Don’t get much rest that afternoon, but we do get off on time and have a great run to Charleston.  All night we are surrounded by dolphins racing through bioluminescence.  They are green glowing missiles darting all about the boat. They stay with us for almost the entire trip.

In Charleston, we treat ourselves to a fancy marina and take a break for a couple days.  We meet a nice couple on Anania, a beautiful Taswell 43 (designed by the same designer as Grace, perhaps that should be our next boat?).  We also are reunited with Amicus who has heard us on Chris Parker and meet us in Charleston.  Many people we met cruising have heard us calling in for weather reports and can’t believe the time we’re making up the coast.  Many also don’t know why we’ve turned around and why we’re going so fast.  It’s fun to tell them of our Swiss opportunity.

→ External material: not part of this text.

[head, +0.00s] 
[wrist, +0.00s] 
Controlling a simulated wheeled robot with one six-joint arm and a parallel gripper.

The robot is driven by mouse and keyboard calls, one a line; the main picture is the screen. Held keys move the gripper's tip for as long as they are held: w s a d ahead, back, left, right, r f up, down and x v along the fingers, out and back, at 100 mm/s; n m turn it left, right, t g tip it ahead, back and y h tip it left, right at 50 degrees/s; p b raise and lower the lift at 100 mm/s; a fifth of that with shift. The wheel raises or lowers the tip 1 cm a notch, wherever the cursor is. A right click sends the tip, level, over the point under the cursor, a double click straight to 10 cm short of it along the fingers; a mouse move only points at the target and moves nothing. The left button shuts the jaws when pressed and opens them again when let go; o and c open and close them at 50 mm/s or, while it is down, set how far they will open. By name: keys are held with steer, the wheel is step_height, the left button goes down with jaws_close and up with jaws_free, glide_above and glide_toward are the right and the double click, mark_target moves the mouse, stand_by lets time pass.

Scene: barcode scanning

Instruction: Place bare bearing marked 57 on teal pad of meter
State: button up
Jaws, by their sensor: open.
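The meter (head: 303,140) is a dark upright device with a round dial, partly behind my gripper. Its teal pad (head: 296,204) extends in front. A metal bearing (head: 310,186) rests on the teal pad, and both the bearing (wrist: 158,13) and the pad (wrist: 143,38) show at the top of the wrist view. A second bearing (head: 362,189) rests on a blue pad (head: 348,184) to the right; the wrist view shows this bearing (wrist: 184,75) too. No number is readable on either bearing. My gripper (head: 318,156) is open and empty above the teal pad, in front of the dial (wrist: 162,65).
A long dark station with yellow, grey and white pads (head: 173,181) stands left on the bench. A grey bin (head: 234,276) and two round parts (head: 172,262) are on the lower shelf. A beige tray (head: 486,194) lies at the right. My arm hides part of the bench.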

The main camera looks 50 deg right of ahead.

From Charleston we have one last offshore push to Beaufort, NC where we’ll avoid Cape Hatteras by getting back onto the ICW to the Chesapeake.  The last offshore run is the worst.  And it’s my fault since I decide to go early before the weather has moderated.  The first 9 hours were pretty miserable with high winds and large swells on the nose.  Once underway none of the crew, myself included, was happy with my decision to go.  Conditions didn't moderate until much later than I expected.  But eventually the crew forgave me (I think... Megan may still hold it over my head for a while...) 

5 miles away from the Beaufort inlet, we get a call from our friends on Spoony (a catamaran with a family with 4 little girls).  We spent a lot of time with them in the Exumas and last saw them the day before we sailed for the D.R.  They were 20 miles behind us and bound for the same anchorage.  After they arrive we head over in the dinghy and are greeted by the crew in their new fancy black dresses (gifts from a recent visiting relative) and hand made signs welcoming Grace back to the U.S. 

This trip back has been very fun and fortitious in terms of reuniting with friends made along the way.  We haven't made many stops in the US but at almost every one we've discovered friends we made along the way.  It's been a really nice way to return!